**PROBLEM TO SOLVE**
Reproduce all the material exactly, minus any pictures it holds.

## start

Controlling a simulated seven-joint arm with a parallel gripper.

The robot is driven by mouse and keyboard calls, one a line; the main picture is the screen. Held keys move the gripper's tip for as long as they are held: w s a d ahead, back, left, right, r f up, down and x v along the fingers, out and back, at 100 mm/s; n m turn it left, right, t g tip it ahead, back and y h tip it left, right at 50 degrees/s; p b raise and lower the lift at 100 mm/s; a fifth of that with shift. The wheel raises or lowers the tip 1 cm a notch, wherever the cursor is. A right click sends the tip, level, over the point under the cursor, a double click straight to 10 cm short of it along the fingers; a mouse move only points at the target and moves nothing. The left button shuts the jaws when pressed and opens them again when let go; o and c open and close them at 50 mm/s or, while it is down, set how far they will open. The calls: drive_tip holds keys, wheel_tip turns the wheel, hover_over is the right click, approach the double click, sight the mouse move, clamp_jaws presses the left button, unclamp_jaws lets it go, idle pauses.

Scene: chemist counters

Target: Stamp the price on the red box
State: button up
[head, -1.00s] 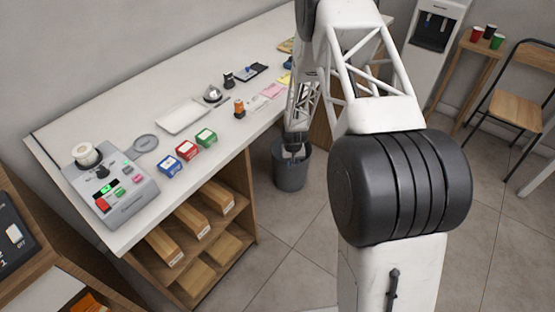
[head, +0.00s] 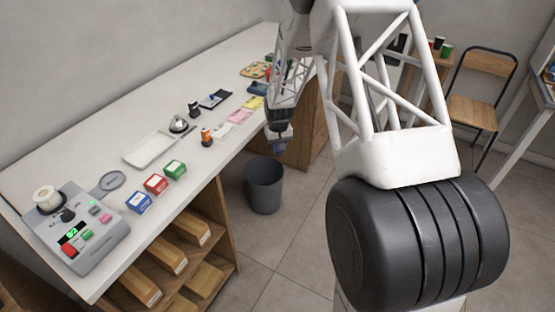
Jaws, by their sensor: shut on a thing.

## end

**COMPLETE RESPONSE**
Controlling a simulated seven-joint arm with a parallel gripper.

The robot is driven by mouse and keyboard calls, one a line; the main picture is the screen. Held keys move the gripper's tip for as long as they are held: w s a d ahead, back, left, right, r f up, down and x v along the fingers, out and back, at 100 mm/s; n m turn it left, right, t g tip it ahead, back and y h tip it left, right at 50 degrees/s; p b raise and lower the lift at 100 mm/s; a fifth of that with shift. The wheel raises or lowers the tip 1 cm a notch, wherever the cursor is. A right click sends the tip, level, over the point under the cursor, a double click straight to 10 cm short of it along the fingers; a mouse move only points at the target and moves nothing. The left button shuts the jaws when pressed and opens them again when let go; o and c open and close them at 50 mm/s or, while it is down, set how far they will open. The calls: drive_tip holds keys, wheel_tip turns the wheel, hover_over is the right click, approach the double click, sight the mouse move, clamp_jaws presses the left button, unclamp_jaws lets it go, idle pauses.

Scene: chemist counters

Target: Stamp the price on the red box
State: button up
[head, -1.00s] 
[head, +0.00s] 
Jaws, by their sensor: shut on a thing.

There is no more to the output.